> [Directive] Every line that holds "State" should be shown.

Entries from a robot dataset:

--- BEGIN ---

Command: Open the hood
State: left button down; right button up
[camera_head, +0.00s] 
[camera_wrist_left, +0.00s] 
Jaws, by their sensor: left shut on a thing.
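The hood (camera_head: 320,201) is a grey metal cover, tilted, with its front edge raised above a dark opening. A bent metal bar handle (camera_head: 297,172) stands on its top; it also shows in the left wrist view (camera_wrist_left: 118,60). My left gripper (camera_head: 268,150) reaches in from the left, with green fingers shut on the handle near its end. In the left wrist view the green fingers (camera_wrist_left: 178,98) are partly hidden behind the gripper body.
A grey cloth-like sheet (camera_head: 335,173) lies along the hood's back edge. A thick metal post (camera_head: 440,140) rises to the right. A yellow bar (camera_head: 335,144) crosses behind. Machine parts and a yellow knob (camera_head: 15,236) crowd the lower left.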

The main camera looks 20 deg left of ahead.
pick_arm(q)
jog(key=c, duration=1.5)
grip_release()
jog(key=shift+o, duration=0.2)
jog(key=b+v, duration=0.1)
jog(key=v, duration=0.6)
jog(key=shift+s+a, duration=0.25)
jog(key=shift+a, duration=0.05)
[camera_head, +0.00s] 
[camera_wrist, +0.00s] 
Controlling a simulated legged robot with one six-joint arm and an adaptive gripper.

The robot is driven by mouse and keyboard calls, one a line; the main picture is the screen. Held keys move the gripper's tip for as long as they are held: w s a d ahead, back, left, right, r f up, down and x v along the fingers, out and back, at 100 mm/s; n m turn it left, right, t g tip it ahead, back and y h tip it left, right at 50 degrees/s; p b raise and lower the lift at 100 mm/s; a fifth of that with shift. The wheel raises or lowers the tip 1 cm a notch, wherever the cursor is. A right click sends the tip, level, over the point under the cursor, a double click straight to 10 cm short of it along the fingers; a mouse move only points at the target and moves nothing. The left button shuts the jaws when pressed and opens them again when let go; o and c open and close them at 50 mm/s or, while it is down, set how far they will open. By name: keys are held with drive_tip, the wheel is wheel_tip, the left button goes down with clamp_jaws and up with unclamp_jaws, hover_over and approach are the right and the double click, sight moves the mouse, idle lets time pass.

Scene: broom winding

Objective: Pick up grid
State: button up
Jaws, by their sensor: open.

--- END ---

> [Task solution]
State: left button down; right button up
State: button up

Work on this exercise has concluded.